GIVEN PROBLEM |
Lines that hold the string "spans" are to be counted; give only their number.
+++
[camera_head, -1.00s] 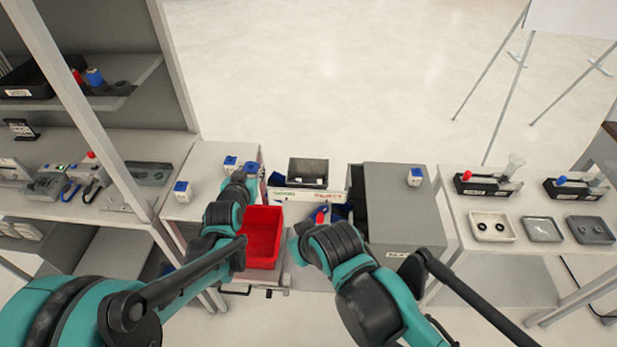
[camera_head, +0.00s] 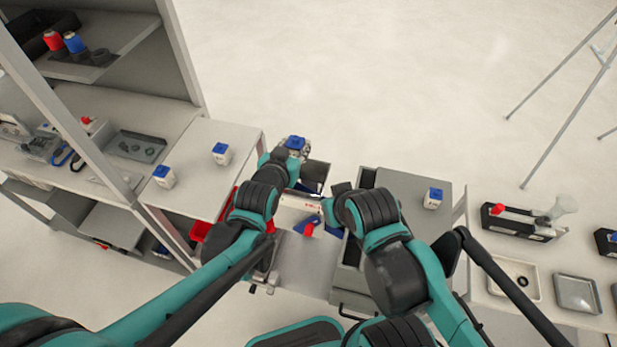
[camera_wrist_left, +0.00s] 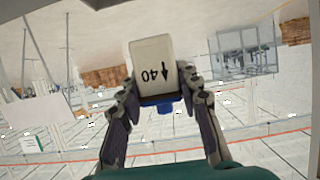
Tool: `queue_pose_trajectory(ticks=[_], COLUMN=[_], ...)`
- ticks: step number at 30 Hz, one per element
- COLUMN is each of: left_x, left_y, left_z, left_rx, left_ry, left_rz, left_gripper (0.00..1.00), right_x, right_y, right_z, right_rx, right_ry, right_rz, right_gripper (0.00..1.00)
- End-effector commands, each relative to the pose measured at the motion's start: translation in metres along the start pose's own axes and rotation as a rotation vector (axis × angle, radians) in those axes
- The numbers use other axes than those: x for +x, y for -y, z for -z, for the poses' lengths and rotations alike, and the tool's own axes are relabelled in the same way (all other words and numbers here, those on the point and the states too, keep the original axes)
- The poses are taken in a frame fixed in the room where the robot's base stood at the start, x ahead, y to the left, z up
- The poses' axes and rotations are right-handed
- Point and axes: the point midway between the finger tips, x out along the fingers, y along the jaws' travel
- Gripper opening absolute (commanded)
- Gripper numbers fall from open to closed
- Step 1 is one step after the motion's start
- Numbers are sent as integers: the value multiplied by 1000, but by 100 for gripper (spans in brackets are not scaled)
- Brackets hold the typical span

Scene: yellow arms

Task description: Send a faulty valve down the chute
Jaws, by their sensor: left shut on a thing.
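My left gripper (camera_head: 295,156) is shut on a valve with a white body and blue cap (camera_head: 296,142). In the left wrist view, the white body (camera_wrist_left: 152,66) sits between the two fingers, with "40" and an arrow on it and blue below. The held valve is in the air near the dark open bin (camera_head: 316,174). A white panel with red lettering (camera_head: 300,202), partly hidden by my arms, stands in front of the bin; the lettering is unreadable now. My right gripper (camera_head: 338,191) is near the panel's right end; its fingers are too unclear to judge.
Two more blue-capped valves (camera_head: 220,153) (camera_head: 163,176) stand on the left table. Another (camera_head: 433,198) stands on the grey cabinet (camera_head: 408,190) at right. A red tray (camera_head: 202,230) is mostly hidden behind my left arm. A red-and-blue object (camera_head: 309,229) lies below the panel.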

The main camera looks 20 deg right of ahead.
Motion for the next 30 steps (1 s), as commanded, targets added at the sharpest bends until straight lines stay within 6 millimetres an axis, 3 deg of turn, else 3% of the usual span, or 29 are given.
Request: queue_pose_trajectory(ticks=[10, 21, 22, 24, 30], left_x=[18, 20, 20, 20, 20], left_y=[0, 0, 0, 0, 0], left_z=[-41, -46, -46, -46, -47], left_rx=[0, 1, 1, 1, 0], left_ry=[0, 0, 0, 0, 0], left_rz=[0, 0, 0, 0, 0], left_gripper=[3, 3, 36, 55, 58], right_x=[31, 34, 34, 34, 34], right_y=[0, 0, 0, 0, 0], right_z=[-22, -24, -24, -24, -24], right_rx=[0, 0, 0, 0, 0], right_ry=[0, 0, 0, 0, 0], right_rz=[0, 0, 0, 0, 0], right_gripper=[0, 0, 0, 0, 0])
+++
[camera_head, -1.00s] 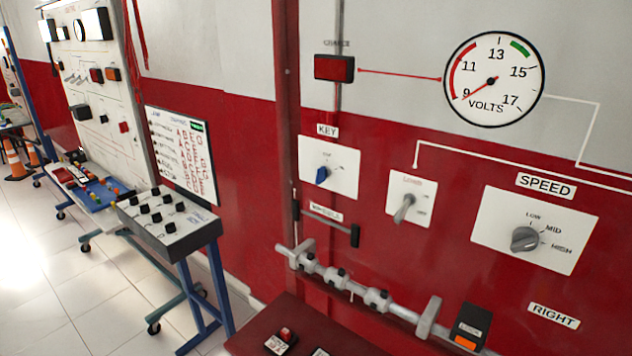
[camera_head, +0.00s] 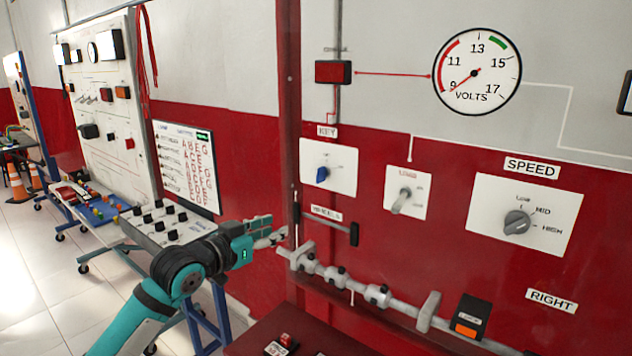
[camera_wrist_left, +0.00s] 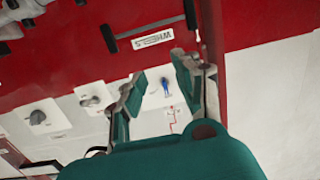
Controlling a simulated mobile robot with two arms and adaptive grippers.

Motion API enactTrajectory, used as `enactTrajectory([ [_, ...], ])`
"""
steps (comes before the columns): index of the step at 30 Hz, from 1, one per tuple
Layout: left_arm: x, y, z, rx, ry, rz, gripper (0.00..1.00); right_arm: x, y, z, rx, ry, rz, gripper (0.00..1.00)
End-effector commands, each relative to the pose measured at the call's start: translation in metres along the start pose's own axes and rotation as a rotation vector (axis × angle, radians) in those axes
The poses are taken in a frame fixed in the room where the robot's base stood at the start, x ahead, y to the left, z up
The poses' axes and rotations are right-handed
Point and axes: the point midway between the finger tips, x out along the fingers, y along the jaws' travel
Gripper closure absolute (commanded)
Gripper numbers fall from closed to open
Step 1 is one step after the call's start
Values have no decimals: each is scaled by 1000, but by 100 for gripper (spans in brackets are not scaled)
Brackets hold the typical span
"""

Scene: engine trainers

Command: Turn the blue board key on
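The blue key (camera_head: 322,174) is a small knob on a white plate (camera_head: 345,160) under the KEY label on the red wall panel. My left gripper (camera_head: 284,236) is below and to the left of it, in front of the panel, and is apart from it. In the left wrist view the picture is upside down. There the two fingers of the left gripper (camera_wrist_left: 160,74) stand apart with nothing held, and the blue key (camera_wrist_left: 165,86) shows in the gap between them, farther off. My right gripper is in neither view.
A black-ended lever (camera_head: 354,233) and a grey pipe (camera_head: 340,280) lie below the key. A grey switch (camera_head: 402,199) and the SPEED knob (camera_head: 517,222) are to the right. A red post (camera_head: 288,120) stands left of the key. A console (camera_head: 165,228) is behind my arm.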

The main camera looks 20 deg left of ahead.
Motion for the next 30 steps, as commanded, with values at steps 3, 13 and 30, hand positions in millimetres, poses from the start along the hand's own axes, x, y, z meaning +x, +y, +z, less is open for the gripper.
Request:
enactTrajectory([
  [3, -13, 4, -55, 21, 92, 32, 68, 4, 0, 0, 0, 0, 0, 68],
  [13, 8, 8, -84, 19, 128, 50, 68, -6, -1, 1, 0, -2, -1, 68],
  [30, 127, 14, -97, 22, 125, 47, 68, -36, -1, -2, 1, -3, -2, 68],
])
+++
ANSWER TO THE TASK |
2